Bir soru daha: "Türkiye IMF'ye daha çok bu kuruluştan sağladığı doğrudan krediler dolayısıyla mı, yoksa IMF anlaşmasının getirdiği uluslararası güven ve destek sayesinde uygun koşullu kredi bulabildiği için mi ihtiyaç duyar?"

Küresel krizin tüm ülkelerde, bu arada tabii ki Türkiye'de yarattığı en belirgin etki, ekonominin daralması oldu. Türkiye ekonomisi görülmedik ölçüde küçüldü. İlk çeyrekteki yüzde 13.8'den sonra ikinci çeyreğin oranını da bugün öğreneceğiz. Yüzde 9-10 dolayında bir gerileme şaşırtıcı olmayacak. Ekonomideki daralmanın anlamı çok açık; daha az üretim yapıyoruz. Daha az üretim yapmak durumunda kalınca ne bu üretim için gerekli ara mal ithalatına ağırlık veriyoruz, ne ilerideki üretim için yatırım malı ithal ediyoruz. Bu yüzden ithalat hızla geriliyor. Yani az para harcıyoruz, az döviz harcıyoruz. Tamam, ihracat da geriliyor ama, döviz açığımız azalıyor. Bu yüzden de kriz döneminde dış krediye daha az ihtiyaç duyuyoruz. Bir başka ifadeyle, en büyük dış kredi kaynağı olan ve diğer kaynaklar için referans oluşturan IMF'ye olan ihtiyacımız artmak bir yana daha da azalmış oluyor.

İşte şimdi bu süreci yaşıyoruz, kimi görüşlere göre büyük ölçüde de geride bıraktık. Gelecek yıldan itibaren ekonominin görece canlanacağı bir dönemin başlayacağı tahmin ediliyor. Yapısal hiçbir sorununu çözmemiş olan Türkiye ekonomisi, kriz yüzünden bir daralma gösterdi, bu daralmanın etkisiyle dış krediye daha az ihtiyaç duydu, IMF olmaksızın da sorunsuz denilebilecek bir dönem geçirdi. Bu yılın tümünde yüzde 7 dolayında daralacak ekonominin, bir anlamda dip yaptıktan sonra 2010 yılında umulan canlanmayı göstermesi, dış krediye olan ihtiyacın birden artması sonucunu doğuracak, bu kaçınılmaz. İşte o aşamada, bugünlerde "olmasa da olur" diye yaklaştığımız IMF anlaşması kaçınılmaz hale gelecek.

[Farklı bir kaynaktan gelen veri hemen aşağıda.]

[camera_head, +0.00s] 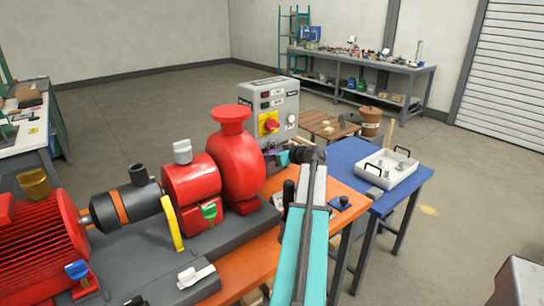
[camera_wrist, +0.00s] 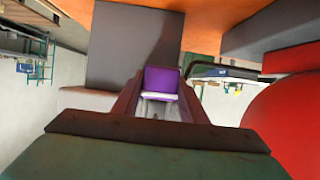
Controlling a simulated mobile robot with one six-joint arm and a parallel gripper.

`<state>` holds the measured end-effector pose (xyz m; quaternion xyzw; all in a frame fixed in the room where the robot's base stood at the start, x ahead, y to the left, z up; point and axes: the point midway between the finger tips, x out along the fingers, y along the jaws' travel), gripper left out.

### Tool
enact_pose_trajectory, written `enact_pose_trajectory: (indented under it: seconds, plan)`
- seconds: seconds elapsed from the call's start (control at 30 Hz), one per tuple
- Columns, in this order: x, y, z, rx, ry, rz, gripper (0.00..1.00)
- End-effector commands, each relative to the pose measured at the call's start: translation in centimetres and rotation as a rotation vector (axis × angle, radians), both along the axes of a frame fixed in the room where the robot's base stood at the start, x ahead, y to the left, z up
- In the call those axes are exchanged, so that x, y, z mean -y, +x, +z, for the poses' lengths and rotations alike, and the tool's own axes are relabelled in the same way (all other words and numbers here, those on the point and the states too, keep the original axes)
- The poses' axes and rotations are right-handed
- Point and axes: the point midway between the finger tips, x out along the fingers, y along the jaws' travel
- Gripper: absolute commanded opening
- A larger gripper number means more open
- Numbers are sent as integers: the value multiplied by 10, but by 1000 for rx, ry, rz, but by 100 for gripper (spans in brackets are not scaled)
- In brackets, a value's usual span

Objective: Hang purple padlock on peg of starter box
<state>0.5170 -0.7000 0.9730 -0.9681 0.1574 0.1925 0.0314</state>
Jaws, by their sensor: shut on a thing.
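The purple padlock (camera_wrist: 164,82) is held between the fingers of my gripper (camera_wrist: 163,98), in the middle of the wrist view. A pale band shows across the padlock; its shackle cannot be made out. In the head view my gripper (camera_head: 277,157) is in front of the lower part of the starter box (camera_head: 283,97), behind my arm's dark wrist. The starter box is grey, with a red and yellow knob (camera_head: 269,123) on its front. A grey block in the wrist view (camera_wrist: 130,45), behind the padlock, appears to be the box. The peg cannot be made out.
The red pump (camera_head: 236,155) stands close left of my gripper, on a grey base over an orange bench (camera_head: 245,262). A blue table (camera_head: 350,152) with a white tray (camera_head: 388,168) is at right. A yellow-handled part (camera_head: 174,222) and small valves lie nearer.

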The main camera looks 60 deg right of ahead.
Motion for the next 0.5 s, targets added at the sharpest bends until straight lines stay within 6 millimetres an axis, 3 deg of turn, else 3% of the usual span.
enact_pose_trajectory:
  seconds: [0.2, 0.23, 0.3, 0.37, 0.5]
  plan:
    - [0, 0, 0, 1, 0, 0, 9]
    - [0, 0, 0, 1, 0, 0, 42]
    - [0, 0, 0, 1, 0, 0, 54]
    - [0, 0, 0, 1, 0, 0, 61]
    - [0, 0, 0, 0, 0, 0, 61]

Bir soru daha soralım: "Şimdi IMF'ye fazla ihtiyacımız yokmuş gibi görülebilecek bir dönemde mi anlaşma yapmak daha akıllıca olur, yoksa ekonominin canlanma eğilimi gösterdiği, dış krediye çok daha fazla ihtiyaç duyar hale geldiğimiz ve IMF'nin öne süreceği koşullar karşısında şimdikine göre direnme gücümüzü büyük ölçüde yitirdiğimiz bir dönemde anlaşma yapmak mı?"

IMF ile anlaşma yapmak ya da yapmamak siyasi bir tercihtir. Bu tercihte bulunacak kişi de Başbakan Erdoğan'dır. Başbakan, önüne getirilecek ekonomik tabloyu inceleyecek ve son sözü söyleyecektir. Erdoğan'ın, IMF anlaşması için bir süre önce IMF-Dünya Bankası yıllık toplantılarını işaret etmiş olması gözden uzak tutulmamalıdır. Yani bugünler, önemli karar ve anlaşmalara gebedir.